▶ [What needs to be done]: Faithfully return all lines, omitting every embedded picture.

▶ [Given data]:
=-=-=-=-=
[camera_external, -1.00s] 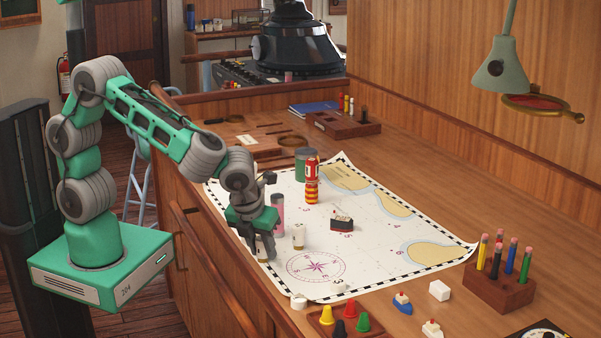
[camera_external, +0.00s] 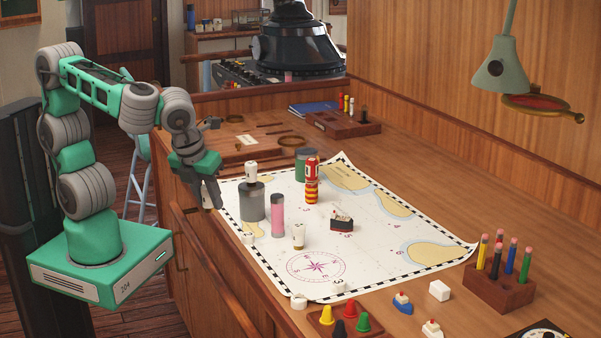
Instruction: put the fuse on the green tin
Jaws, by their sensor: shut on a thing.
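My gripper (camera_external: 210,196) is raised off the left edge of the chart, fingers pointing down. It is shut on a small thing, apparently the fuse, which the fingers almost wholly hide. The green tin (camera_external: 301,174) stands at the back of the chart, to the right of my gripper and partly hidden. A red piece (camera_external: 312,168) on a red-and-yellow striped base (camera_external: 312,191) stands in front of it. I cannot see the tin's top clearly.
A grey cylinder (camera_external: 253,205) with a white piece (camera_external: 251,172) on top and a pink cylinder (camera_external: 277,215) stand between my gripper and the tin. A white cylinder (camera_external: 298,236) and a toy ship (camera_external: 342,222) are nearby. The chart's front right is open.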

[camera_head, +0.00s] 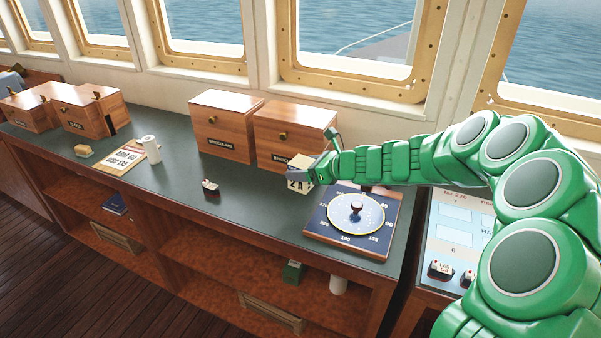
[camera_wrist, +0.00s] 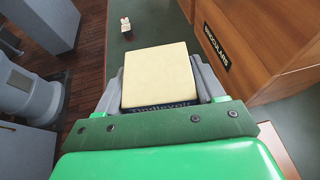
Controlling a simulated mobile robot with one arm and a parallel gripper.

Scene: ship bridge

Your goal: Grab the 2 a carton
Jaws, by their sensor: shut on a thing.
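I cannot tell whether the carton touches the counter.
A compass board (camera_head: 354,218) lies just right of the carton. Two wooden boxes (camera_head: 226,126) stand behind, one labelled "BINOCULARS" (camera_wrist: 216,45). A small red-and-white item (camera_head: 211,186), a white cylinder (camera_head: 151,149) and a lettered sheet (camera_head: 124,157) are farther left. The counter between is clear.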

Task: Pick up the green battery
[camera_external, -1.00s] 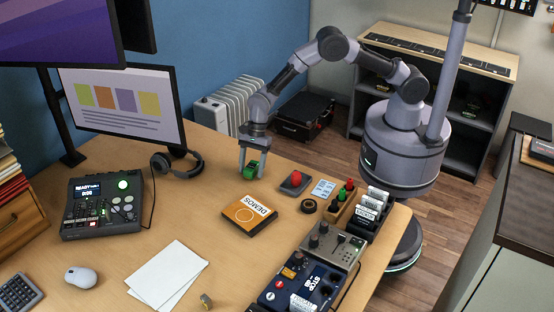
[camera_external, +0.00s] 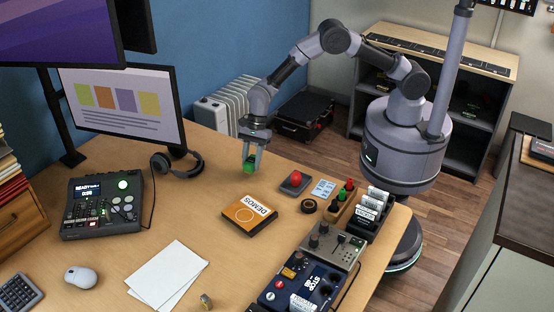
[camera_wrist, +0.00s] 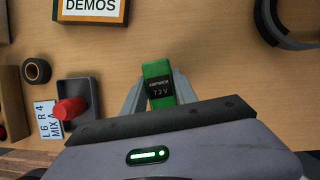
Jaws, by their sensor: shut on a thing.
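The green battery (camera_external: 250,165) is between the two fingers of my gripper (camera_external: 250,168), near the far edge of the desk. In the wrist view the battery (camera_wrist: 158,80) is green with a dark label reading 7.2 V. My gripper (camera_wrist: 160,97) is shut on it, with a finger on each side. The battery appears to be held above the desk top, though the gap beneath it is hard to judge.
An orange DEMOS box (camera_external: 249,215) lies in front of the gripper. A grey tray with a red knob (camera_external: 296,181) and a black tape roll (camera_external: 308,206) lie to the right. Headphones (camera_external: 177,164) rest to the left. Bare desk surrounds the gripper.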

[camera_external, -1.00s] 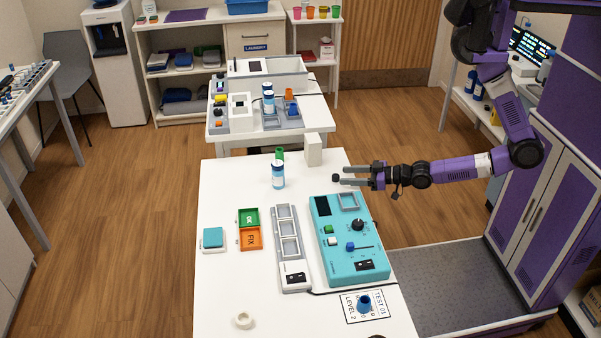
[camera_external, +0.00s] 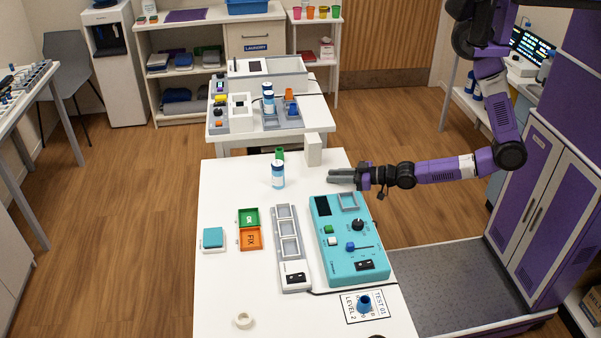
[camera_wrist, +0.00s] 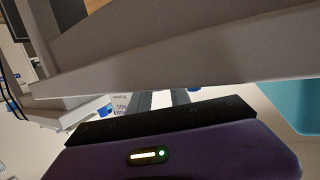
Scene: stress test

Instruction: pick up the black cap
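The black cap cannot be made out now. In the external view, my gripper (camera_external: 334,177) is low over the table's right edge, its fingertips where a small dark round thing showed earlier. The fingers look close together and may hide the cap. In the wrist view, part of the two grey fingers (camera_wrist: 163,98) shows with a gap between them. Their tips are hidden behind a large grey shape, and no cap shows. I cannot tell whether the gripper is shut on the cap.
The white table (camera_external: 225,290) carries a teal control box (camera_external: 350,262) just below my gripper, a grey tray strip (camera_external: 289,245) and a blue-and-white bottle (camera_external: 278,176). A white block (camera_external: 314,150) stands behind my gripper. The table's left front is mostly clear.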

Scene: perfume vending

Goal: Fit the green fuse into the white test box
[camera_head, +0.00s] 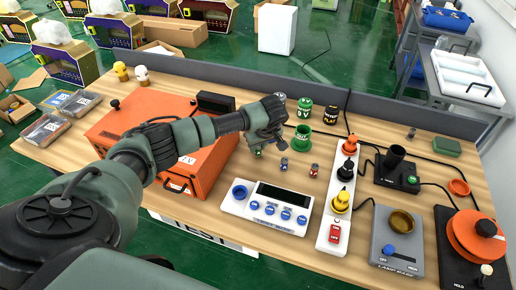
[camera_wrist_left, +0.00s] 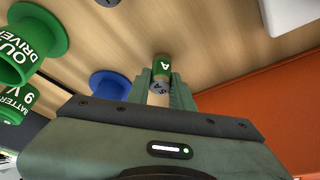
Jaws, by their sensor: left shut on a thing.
=-=-=-=-=
▶ [Full solution]:
[camera_external, -1.00s] 
[camera_external, +0.00s] 
Instruction: put the fuse on the green tin
Jaws, by their sensor: shut on a thing.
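My gripper (camera_external: 210,196) is raised off the left edge of the chart, fingers pointing down. It is shut on a small thing, apparently the fuse, which the fingers almost wholly hide. The green tin (camera_external: 301,174) stands at the back of the chart, to the right of my gripper and partly hidden. A red piece (camera_external: 312,168) on a red-and-yellow striped base (camera_external: 312,191) stands in front of it. I cannot see the tin's top clearly.
A grey cylinder (camera_external: 253,205) with a white piece (camera_external: 251,172) on top and a pink cylinder (camera_external: 277,215) stand between my gripper and the tin. A white cylinder (camera_external: 298,236) and a toy ship (camera_external: 342,222) are nearby. The chart's front right is open.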

[camera_head, +0.00s] 
[camera_wrist, +0.00s] 
Controlling a simulated mobile robot with one arm and a parallel gripper.

Scene: ship bridge

Your goal: Grab the 2 a carton
Jaws, by their sensor: shut on a thing.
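I cannot tell whether the carton touches the counter.
A compass board (camera_head: 354,218) lies just right of the carton. Two wooden boxes (camera_head: 226,126) stand behind, one labelled "BINOCULARS" (camera_wrist: 216,45). A small red-and-white item (camera_head: 211,186), a white cylinder (camera_head: 151,149) and a lettered sheet (camera_head: 124,157) are farther left. The counter between is clear.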

Task: Pick up the green battery
[camera_external, -1.00s] 
[camera_external, +0.00s] 
[camera_wrist, +0.00s] 
Jaws, by their sensor: shut on a thing.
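The green battery (camera_external: 250,165) is between the two fingers of my gripper (camera_external: 250,168), near the far edge of the desk. In the wrist view the battery (camera_wrist: 158,80) is green with a dark label reading 7.2 V. My gripper (camera_wrist: 160,97) is shut on it, with a finger on each side. The battery appears to be held above the desk top, though the gap beneath it is hard to judge.
An orange DEMOS box (camera_external: 249,215) lies in front of the gripper. A grey tray with a red knob (camera_external: 296,181) and a black tape roll (camera_external: 308,206) lie to the right. Headphones (camera_external: 177,164) rest to the left. Bare desk surrounds the gripper.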

[camera_external, -1.00s] 
[camera_external, +0.00s] 
[camera_wrist, +0.00s] 
Scene: stress test

Instruction: pick up the black cap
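The black cap cannot be made out now. In the external view, my gripper (camera_external: 334,177) is low over the table's right edge, its fingertips where a small dark round thing showed earlier. The fingers look close together and may hide the cap. In the wrist view, part of the two grey fingers (camera_wrist: 163,98) shows with a gap between them. Their tips are hidden behind a large grey shape, and no cap shows. I cannot tell whether the gripper is shut on the cap.
The white table (camera_external: 225,290) carries a teal control box (camera_external: 350,262) just below my gripper, a grey tray strip (camera_external: 289,245) and a blue-and-white bottle (camera_external: 278,176). A white block (camera_external: 314,150) stands behind my gripper. The table's left front is mostly clear.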

Scene: perfume vending

Goal: Fit the green fuse into the white test box
[camera_head, +0.00s] 
[camera_wrist_left, +0.00s] 
Jaws, by their sensor: left shut on a thing.

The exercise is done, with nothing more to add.